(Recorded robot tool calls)
════════════════
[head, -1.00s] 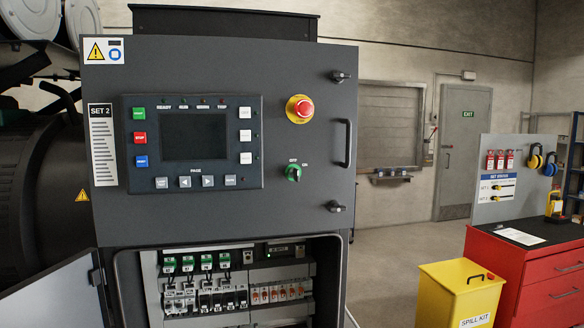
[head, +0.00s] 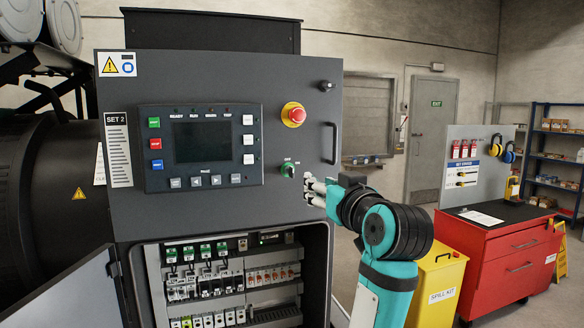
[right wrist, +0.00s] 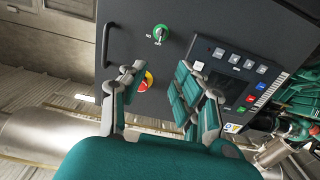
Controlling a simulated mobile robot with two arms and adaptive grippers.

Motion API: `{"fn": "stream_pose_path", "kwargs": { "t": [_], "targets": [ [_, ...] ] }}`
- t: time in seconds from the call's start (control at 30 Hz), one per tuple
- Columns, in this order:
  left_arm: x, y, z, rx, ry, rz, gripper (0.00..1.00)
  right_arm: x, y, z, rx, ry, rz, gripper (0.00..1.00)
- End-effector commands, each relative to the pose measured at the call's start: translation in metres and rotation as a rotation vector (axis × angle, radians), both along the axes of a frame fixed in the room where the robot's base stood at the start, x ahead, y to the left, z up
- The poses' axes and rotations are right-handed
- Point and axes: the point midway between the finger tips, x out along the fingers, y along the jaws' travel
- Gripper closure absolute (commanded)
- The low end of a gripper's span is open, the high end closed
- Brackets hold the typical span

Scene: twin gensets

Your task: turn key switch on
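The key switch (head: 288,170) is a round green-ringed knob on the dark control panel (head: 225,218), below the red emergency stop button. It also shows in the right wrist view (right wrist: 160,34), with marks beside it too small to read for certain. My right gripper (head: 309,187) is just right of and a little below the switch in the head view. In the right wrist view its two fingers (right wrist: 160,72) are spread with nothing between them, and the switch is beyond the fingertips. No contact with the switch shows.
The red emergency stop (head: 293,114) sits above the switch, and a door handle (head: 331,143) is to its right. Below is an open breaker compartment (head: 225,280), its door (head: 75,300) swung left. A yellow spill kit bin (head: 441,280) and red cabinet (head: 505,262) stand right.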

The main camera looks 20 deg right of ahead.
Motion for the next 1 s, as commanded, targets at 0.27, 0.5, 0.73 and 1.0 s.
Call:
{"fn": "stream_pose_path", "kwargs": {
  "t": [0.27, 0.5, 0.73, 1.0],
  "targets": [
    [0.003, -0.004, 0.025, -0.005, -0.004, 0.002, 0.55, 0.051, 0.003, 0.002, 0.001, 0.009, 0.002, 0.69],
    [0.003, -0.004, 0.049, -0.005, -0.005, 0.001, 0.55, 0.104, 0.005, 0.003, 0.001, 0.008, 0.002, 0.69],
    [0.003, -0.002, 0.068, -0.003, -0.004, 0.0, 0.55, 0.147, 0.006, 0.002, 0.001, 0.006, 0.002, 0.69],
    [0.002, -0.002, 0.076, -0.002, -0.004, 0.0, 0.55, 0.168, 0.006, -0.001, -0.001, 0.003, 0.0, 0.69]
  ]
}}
════════════════
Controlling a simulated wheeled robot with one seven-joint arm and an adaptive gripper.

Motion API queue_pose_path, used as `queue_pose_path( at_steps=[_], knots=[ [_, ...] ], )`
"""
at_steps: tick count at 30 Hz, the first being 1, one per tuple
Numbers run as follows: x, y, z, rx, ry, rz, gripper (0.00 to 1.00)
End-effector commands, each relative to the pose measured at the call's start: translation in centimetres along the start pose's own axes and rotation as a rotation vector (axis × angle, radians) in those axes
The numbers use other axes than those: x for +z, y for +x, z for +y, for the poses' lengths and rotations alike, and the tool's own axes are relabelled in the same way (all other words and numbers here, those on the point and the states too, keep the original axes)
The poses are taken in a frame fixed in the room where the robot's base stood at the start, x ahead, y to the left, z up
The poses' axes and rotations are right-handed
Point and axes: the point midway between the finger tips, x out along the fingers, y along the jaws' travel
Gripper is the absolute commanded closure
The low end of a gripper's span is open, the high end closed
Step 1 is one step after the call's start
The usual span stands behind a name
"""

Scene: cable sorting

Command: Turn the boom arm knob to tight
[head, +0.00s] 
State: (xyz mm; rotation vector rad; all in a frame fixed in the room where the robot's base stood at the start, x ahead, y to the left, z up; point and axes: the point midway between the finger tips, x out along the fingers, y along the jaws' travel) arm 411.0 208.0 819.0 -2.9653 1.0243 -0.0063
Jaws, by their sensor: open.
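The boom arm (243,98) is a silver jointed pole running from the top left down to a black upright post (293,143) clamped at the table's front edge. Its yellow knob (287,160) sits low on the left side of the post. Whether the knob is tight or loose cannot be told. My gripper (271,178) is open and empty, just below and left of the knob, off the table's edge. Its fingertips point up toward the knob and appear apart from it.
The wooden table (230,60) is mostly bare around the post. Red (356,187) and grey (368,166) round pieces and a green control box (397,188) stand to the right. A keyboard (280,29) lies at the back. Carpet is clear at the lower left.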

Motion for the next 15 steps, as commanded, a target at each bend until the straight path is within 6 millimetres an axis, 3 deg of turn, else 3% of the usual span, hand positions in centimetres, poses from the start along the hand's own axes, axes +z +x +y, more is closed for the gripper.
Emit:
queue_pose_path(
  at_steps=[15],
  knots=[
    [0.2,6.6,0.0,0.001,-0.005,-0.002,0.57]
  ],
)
════════════════
## Task description
In the records above, find each line holding "fixed" and copy it.

## Solution to the problem
- End-effector commands, each relative to the pose measured at the call's start: translation in metres and rotation as a rotation vector (axis × angle, radians), both along the axes of a frame fixed in the room where the robot's base stood at the start, x ahead, y to the left, z up
The poses are taken in a frame fixed in the room where the robot's base stood at the start, x ahead, y to the left, z up
State: (xyz mm; rotation vector rad; all in a frame fixed in the room where the robot's base stood at the start, x ahead, y to the left, z up; point and axes: the point midway between the finger tips, x out along the fingers, y along the jaws' travel) arm 411.0 208.0 819.0 -2.9653 1.0243 -0.0063

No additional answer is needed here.